JKE: I’m a funny mix of passion and practicality. I know I have many passions and skills, it has always been fun for me to see where my passions overlap with practicalities of life. I choose my directions carefully. The things I spend my time on have to be something that I feel strongly about, I have to feel like I am challenging myself to become a better version of myself, it has to leave some kind of positive impact, and it needs to be rooted in some kind of reality for potential success. Then I work hard, stay true to my convictions and the rest is out of my control!
VW: In your opinion, what is more important – education or experience?
JKE: I think it is different for different industries but in the food industry, education is great for laying down principles and standards. But in my experience, the real education comes in doing something over and over again and failing over and over again.
VW: What would you say is your single greatest achievement?
JKE: One of my greatest achievements, personally and professionally, is not to allow my fears to inform the decisions I make in my life. I try my best to live well, bravely.
VW: You are a serial entrepreneur. What was it like starting your first company and what advice would you give someone looking to do the same?
JKE: It’s always unnerving starting a new venture, with anything unknown it is a little scary. What helped me most was to keep my eyes wide open, being realistic to the good and the bad parts of each business, and all the time being honest about my capacity to flourish within it. It’s helpful to know the worst case scenarios, deciding if you would still think it’s worth trying for, and if you can then you can put your head down, work very hard and focus on solutions.
VW: What would be your top do’s and don’ts for a new business owner?
JKE: Like with most things, you just tackle it step by step.
- Research your industry, location, and business, basically everything you can…endlessly before you begin.
- Use your gut: sometimes it’s inexplicable but when you don’t feel it, you don’t need to justify it.
- Be your own best ambassador: if you are passionate about it, others will be too.

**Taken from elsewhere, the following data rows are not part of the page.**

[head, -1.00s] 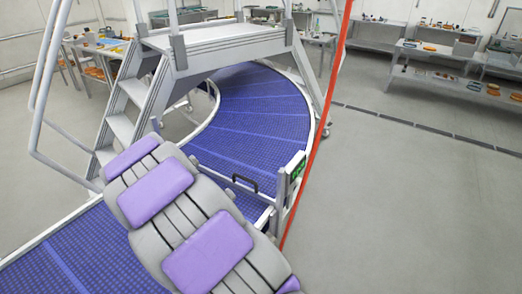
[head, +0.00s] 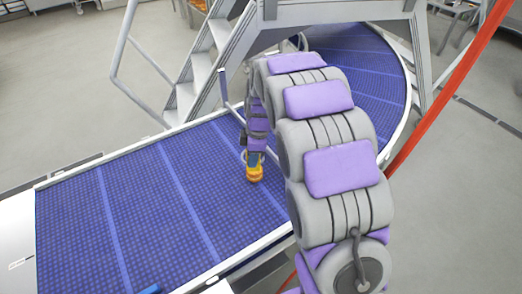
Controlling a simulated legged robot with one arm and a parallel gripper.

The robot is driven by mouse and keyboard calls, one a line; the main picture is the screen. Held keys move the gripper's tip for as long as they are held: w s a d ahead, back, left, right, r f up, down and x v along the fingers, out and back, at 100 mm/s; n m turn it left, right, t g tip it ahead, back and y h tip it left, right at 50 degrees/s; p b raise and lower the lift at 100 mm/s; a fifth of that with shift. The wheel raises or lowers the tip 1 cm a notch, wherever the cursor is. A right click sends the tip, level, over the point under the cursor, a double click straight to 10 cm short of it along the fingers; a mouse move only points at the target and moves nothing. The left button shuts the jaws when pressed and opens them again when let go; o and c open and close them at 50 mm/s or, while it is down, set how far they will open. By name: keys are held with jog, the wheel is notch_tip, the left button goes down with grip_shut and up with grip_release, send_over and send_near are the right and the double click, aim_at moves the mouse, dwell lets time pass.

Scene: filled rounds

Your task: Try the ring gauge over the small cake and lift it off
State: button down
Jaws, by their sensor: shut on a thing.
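My gripper (head: 255,157) hangs from the end of my purple-and-grey arm, pointing down over the blue conveyor belt near its right-hand rail. Its fingers are small and partly hidden. A small yellow-orange round thing (head: 255,175), which looks like the small cake, is directly below the fingers on the belt. The gripper is shut on something, most likely the ring gauge, whose outline does not stand out clearly here. I cannot tell whether the ring is around the cake or above it.
The belt (head: 130,215) is mostly bare to the left and curves away behind my arm. Metal steps (head: 203,68) with handrails stand beyond it. A red upright bar (head: 440,100) slants at right. A small blue thing (head: 151,289) lies at the bottom edge.

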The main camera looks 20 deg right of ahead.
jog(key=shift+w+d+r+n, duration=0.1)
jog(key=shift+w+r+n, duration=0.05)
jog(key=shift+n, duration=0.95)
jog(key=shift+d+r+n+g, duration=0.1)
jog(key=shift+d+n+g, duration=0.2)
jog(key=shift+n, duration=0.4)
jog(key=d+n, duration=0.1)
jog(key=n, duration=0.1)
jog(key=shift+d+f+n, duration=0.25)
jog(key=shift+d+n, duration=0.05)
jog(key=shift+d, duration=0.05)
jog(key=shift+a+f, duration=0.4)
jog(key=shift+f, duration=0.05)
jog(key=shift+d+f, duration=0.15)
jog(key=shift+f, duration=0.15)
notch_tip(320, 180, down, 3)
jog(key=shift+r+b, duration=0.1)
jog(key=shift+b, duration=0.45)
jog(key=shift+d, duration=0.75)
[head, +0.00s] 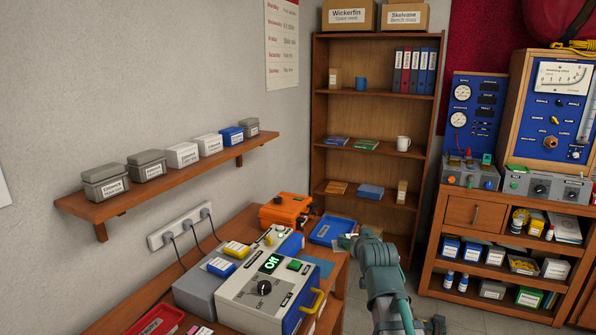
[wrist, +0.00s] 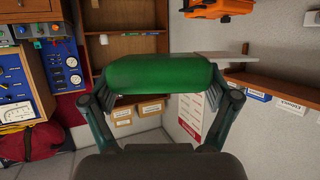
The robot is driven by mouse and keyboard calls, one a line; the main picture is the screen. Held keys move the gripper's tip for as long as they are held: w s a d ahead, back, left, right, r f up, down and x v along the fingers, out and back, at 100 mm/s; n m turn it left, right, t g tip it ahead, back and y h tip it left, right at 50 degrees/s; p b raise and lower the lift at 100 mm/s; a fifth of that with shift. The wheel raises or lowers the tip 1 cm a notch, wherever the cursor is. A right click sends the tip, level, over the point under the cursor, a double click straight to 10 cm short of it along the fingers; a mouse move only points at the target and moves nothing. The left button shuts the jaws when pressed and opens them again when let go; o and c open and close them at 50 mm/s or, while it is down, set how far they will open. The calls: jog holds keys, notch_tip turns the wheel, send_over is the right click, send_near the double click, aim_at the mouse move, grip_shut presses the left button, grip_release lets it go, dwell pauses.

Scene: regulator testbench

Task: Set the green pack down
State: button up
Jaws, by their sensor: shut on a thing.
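The green pack (wrist: 158,75) is a rounded, cushion-like bar across the middle of the wrist view. My gripper (wrist: 160,97) has a finger at each side of it and is shut on it. In the head view my gripper (head: 350,240) is at the right end of the wooden bench (head: 330,290), near a blue tray (head: 328,232). I cannot make out the pack there; the arm seems to hide it.
A testbench unit (head: 262,300) with a green display and yellow handle stands on the bench. Behind it is an orange case (head: 285,210). A wooden bookcase (head: 372,116) stands at the back. A cabinet (head: 475,215) with gauge panels is at right. A wall shelf (head: 160,183) holds boxes.

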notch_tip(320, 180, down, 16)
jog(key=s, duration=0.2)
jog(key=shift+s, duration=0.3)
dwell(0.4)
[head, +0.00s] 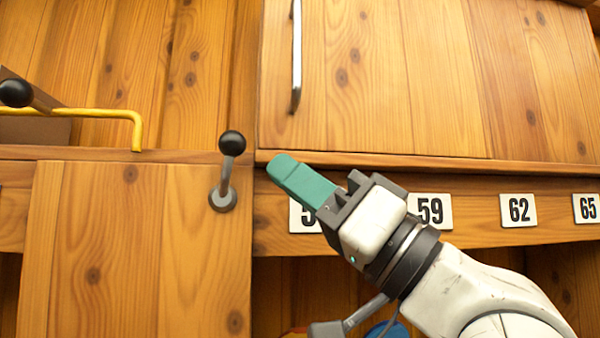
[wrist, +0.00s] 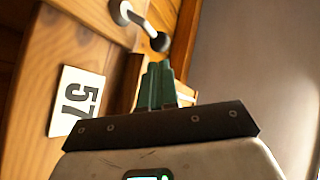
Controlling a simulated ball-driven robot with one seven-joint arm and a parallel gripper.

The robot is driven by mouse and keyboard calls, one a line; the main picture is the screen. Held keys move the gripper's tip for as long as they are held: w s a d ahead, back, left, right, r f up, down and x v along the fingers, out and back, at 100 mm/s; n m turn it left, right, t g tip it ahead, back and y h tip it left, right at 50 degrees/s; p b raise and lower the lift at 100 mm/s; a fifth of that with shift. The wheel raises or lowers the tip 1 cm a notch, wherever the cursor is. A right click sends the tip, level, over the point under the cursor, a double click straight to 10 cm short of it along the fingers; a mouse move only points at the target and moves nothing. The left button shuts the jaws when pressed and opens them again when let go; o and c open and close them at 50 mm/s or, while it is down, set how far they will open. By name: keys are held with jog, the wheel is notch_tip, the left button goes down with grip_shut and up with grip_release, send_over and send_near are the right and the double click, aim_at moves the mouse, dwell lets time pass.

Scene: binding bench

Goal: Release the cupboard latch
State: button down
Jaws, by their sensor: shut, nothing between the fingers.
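The cupboard latch (head: 226,165) is a short grey lever with a round black knob on a round metal base. It sits at the upper right corner of the wooden cupboard door (head: 100,240) at the lower left in the head view, knob up. In the wrist view the latch (wrist: 140,24) shows at the top, its knob just beyond my fingertips. My gripper (head: 281,166), with green fingers, is shut and empty, to the right of the latch in the head view and apart from it there.
A wooden door with a metal bar handle (head: 296,55) is above. Number plates, including 59 (head: 430,210) and 62 (head: 518,209), line the rail behind my gripper. A yellow bent rod (head: 110,113) and another black knob (head: 16,93) are at the left.

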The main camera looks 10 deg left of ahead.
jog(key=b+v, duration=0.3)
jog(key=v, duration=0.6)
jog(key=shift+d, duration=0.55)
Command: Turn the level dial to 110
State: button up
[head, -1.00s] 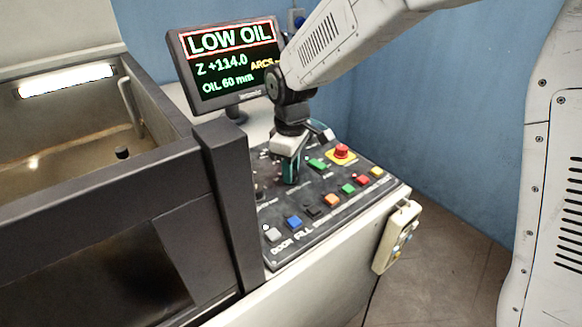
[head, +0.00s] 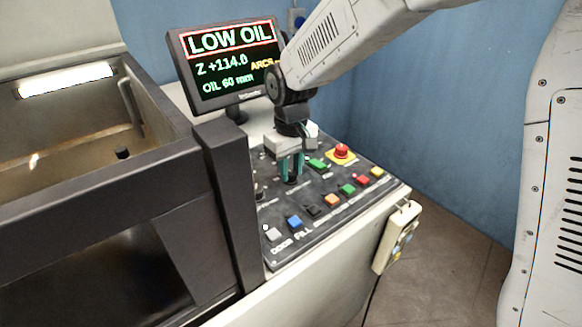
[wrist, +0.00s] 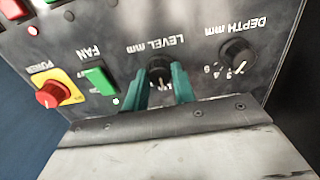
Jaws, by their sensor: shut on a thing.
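The level dial (wrist: 159,70) is a black knob under the label LEVEL mm, which appears upside down in the wrist view. My gripper (wrist: 162,82) has its teal fingers on both sides of the dial and is shut on it. In the head view my gripper (head: 291,168) points down at the control panel (head: 325,204), and its fingers hide most of the dial. The numbers round the dial are mostly covered, so its setting cannot be read. The screen (head: 228,62) shows LOW OIL, Z +114.0 and OIL 60 mm.
The depth dial (wrist: 237,52) is beside the level dial. A green fan switch (wrist: 100,80) and a red power button (wrist: 50,94) on yellow are on the other side. Several coloured buttons line the panel's front. A pendant (head: 397,238) hangs at its right edge.

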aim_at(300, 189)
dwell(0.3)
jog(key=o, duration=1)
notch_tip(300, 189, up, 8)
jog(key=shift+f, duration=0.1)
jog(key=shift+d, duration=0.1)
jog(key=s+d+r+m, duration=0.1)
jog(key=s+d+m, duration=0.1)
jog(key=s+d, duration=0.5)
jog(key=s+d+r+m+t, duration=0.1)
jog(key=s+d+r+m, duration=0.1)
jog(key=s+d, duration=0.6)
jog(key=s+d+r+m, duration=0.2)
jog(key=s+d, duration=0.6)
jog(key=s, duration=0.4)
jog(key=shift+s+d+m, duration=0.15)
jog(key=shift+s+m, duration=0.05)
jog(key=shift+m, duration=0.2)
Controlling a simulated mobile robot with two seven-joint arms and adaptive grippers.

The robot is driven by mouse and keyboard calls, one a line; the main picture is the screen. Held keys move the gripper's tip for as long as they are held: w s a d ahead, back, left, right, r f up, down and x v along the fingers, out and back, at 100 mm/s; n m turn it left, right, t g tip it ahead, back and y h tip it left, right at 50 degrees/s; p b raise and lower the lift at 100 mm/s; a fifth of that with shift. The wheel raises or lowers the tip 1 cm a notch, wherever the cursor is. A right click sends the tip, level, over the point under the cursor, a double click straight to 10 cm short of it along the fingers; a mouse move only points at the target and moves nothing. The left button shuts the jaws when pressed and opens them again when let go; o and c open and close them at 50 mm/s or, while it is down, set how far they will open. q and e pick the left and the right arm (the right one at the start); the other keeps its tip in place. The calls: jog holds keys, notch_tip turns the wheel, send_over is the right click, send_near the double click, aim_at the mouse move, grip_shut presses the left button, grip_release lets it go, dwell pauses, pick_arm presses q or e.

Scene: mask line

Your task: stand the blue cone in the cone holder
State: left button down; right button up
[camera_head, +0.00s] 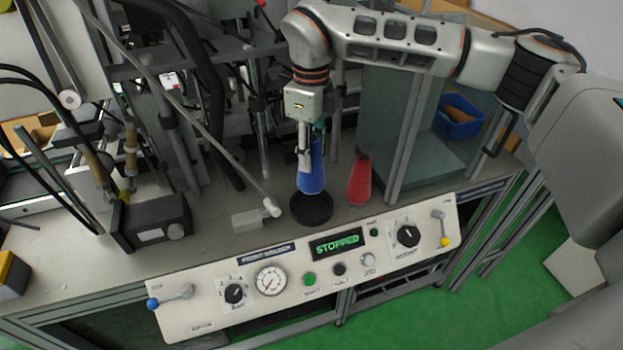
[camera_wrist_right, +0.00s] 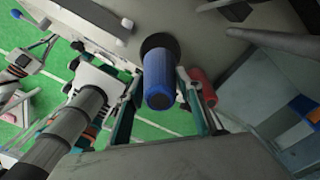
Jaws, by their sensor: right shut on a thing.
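The blue cone (camera_head: 312,178) is upright, wide end down, directly over the black round cone holder (camera_head: 311,209) on the bench. Its lower end overlaps the holder in the head view; I cannot tell whether it touches it. My right gripper (camera_head: 308,155) points down and is shut on the cone's upper part. In the right wrist view the blue cone (camera_wrist_right: 159,80) lies between the fingers (camera_wrist_right: 162,92), with the dark holder (camera_wrist_right: 158,43) behind its far end. My left gripper is not in view.
A red cone (camera_head: 359,181) stands close to the right of the holder. The control panel (camera_head: 320,262) reads STOPPED along the front edge. A glass enclosure (camera_head: 432,160) stands at right, machinery behind.

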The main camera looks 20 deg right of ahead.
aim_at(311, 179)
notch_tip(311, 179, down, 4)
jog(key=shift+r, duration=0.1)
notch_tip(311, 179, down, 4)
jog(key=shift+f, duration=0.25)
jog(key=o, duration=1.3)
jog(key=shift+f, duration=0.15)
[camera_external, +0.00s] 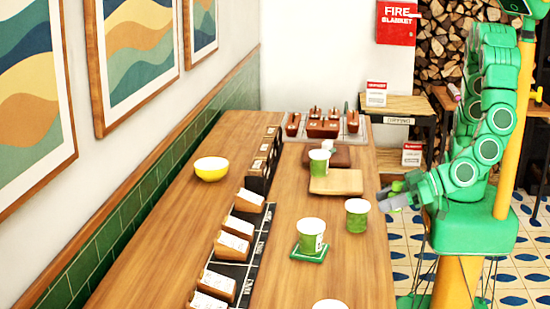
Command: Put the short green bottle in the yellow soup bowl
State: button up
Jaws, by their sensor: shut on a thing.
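The yellow soup bowl (211,168) stands upright on the wooden counter at the left, near the tiled wall, and looks empty. My gripper (384,200) is at the counter's right edge, to the right of the green cups and well away from the bowl. Its grey fingers are shut on a small green thing (398,186), which looks like the short green bottle. It is small and partly hidden by the fingers, so its shape is not clear. No other short green bottle shows clearly.
Green-and-white cups stand on the counter: one (357,215) near my gripper, one (310,235) on a green coaster, one (319,163) by a wooden board (336,182). A row of labelled wooden blocks (234,247) lies between gripper and bowl. Copper pots (323,128) stand behind.

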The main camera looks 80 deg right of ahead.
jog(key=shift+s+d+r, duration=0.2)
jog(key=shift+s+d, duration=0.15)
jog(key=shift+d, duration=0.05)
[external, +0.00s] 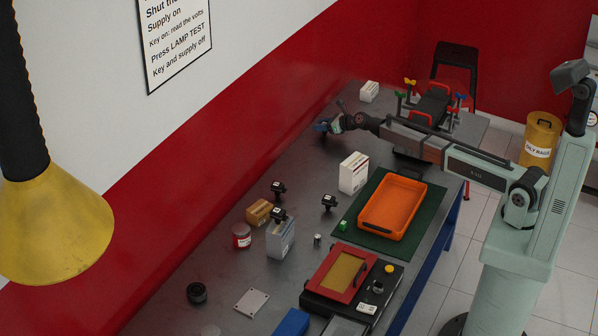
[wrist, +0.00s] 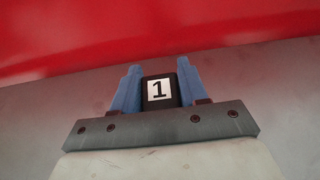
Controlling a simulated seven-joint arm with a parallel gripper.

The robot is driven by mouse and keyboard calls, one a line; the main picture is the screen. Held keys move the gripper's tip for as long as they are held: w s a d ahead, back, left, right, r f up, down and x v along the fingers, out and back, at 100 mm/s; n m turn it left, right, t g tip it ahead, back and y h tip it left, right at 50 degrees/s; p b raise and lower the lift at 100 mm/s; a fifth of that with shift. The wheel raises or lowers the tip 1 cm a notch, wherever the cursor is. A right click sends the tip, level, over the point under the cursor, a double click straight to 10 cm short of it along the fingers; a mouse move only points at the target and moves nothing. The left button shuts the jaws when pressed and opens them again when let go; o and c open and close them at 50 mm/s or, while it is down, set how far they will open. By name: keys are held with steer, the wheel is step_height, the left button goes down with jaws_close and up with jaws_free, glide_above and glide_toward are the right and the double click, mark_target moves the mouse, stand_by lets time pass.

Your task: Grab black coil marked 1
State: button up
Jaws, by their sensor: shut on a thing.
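The black coil marked 1 (wrist: 158,91) sits between the two blue fingers of my gripper (wrist: 157,88) in the wrist view. Its white label with the figure 1 faces the camera. My gripper is shut on it, with a finger against each side. In the external view my gripper (external: 322,127) is at the far part of the grey table, near the red wall. The coil is too small there to make out. I cannot tell whether it touches the table.
Other black coils (external: 278,187) stand nearer, around a grey-white box (external: 280,238). A white box (external: 353,172) and an orange tray (external: 417,190) on a green mat (external: 431,213) lie along the table. An engine rig (external: 433,103) stands at the far end.

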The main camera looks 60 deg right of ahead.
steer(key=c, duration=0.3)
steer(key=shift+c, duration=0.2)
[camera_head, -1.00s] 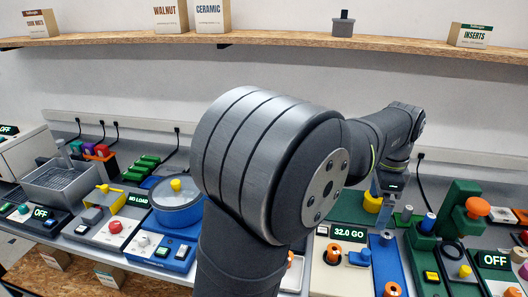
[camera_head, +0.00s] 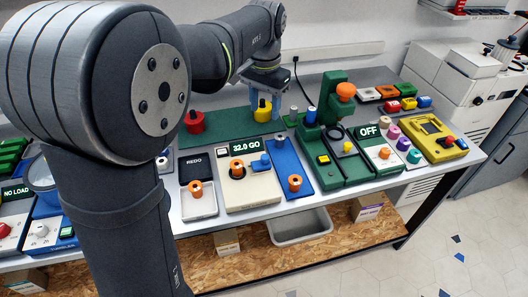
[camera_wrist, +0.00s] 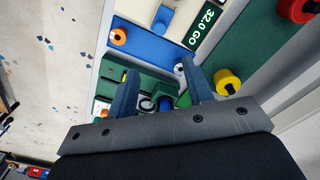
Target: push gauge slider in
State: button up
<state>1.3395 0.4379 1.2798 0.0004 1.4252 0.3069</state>
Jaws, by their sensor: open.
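The gauge (camera_head: 248,185) is a beige box with a lit display reading 32.0 GO (camera_head: 245,146) and an orange knob-like part on top. Its blue slider (camera_head: 260,165) sits right of the orange part. In the wrist view the slider (camera_wrist: 163,18) shows near the top edge, beside the beige gauge body (camera_wrist: 207,38). My gripper (camera_head: 261,88) is open and empty, behind the gauge, over the green mat near a yellow part. In the wrist view my fingers (camera_wrist: 160,67) stand apart, with the blue plate and green fixture below them. The slider is outside the fingers.
A blue plate (camera_head: 281,155) with an orange part lies right of the gauge. A tall green fixture (camera_head: 334,108) stands beyond it. A yellow spool (camera_wrist: 228,80) and a red spool (camera_head: 194,121) stand on the green mat (camera_head: 222,122). A yellow device (camera_head: 430,137) is farther right.

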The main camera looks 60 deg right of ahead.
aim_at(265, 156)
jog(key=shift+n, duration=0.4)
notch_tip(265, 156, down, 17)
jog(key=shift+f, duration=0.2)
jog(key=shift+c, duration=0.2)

- Overestimate your own abilities: be realistic about your own strengths and weaknesses.
- Underestimate your budget: when in doubt, double your budget. Many businesses go bankrupt before the doors even open.
- Expect a cash cow: very rarely does money come fast or easy. Starting a business is usually extremely hard work with long hours and a lot of sacrifice. Most new business owners start not for the money, but for the passion of the work.
VW: What would you tell young women looking to be entrepreneurs themselves in a sometimes male dominated workforce?
JKE: I grew up with very strong women in my life. My grandmothers and mother were all breadwinners, incredibly intelligent and strong. The thought that they were not equal to men would have been preposterous! I think this ignorance and true view of equality, protected me in many ways. I would just never notice it around me, and focus on doing the best job I could. It seemed to work!
VW: What has been your biggest failure? What have you learnt from that situation?
JKE: Recently, through external situations, I recognized that there were areas of my bakery that I had neglected because, deep down inside, I didn’t think I was capable of being a true leader. Through facing my fears, I realized I was more than capable, and that life was teaching me that I had everything it takes to be the kind of leader that I’ve always admired in others.
VW: What has been the most incredible thing you have experienced in your career?
JKE: The realization that I am resilient, capable and that the potential is limitless.
About Jackie Kai Ellis
Jackie Kai Ellis studied photography and fine arts at the Ontario College of Art & Design. After owning a successful design firm for several years, she set off to study French pastries at Paris’ École Gastronomique Bellouet Conseil and went on to open Beaucoup Bakery & Café in 2012 and the The Paris Tours in 2014.
Sharing her passion for food, travel and fashion, Jackie Kai Ellis writes for several renowned print and online publications such as The Vancouver Sun, Food Network Canada, Vitamin Daily, Montecristo magazine, is a regular guest on CTV’s Morning Live and Canada AM and has contributed to articles in the Globe & Mail and travelchannel.com. She has been named one of Western Living magazine’s Top Foodies Under 40, the Emerging Culinary Artist of the Year at the Mayor's Arts Awards, is a culinary council member for Whole Foods Market, and a style ambassador for Nordstrom Vancouver.